> [DATA EXTRACT]
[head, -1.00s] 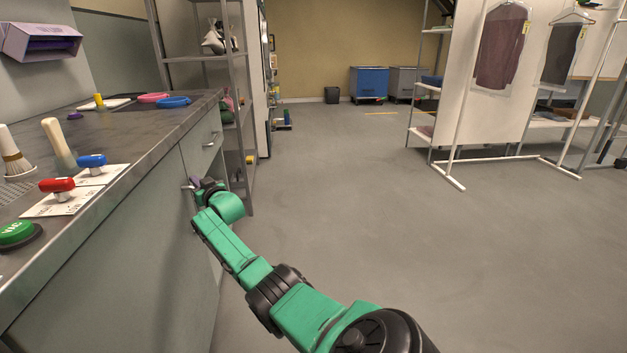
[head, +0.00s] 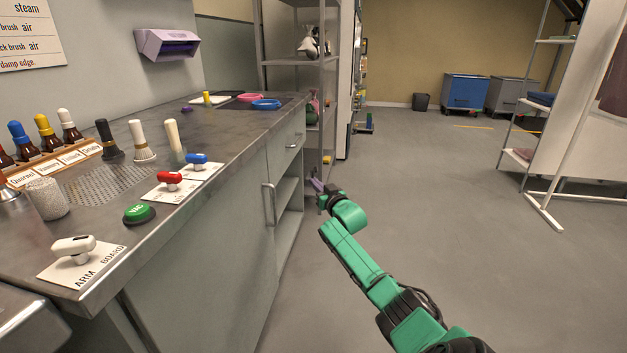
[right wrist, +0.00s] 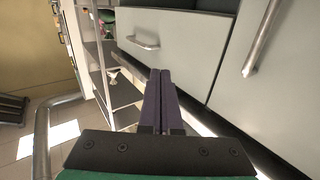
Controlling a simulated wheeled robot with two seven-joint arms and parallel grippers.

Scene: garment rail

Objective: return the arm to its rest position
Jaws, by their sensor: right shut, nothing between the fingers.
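My right arm in green comes in from the lower right of the head view. Its right gripper (head: 316,186) is small there, low beside the far end of the counter front, apart from the cabinet handle (head: 268,205). In the right wrist view its two dark purple fingers (right wrist: 161,76) lie together, shut and empty, pointing toward the counter's drawer front (right wrist: 180,32) and the shelf rack beyond. My left gripper is in neither view.
The steel-topped counter (head: 110,215) runs along the left with bottles, brushes and switches on it. An open shelf bay (head: 289,215) and metal shelf rack (head: 300,85) are near the gripper. Open floor (head: 430,200) lies right, up to a white rail (head: 545,212).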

> [WHAT IS EXPECTED] Repeat the material above in full and exactly, omitting the pictures.

> [FULL SOLUTION]
[head, -1.00s] 
[head, +0.00s] 
[right wrist, +0.00s] 
Controlling a simulated wheeled robot with two seven-joint arms and parallel grippers.

Scene: garment rail

Objective: return the arm to its rest position
Jaws, by their sensor: right shut, nothing between the fingers.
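My right arm in green comes in from the lower right of the head view. Its right gripper (head: 316,186) is small there, low beside the far end of the counter front, apart from the cabinet handle (head: 268,205). In the right wrist view its two dark purple fingers (right wrist: 161,76) lie together, shut and empty, pointing toward the counter's drawer front (right wrist: 180,32) and the shelf rack beyond. My left gripper is in neither view.
The steel-topped counter (head: 110,215) runs along the left with bottles, brushes and switches on it. An open shelf bay (head: 289,215) and metal shelf rack (head: 300,85) are near the gripper. Open floor (head: 430,200) lies right, up to a white rail (head: 545,212).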

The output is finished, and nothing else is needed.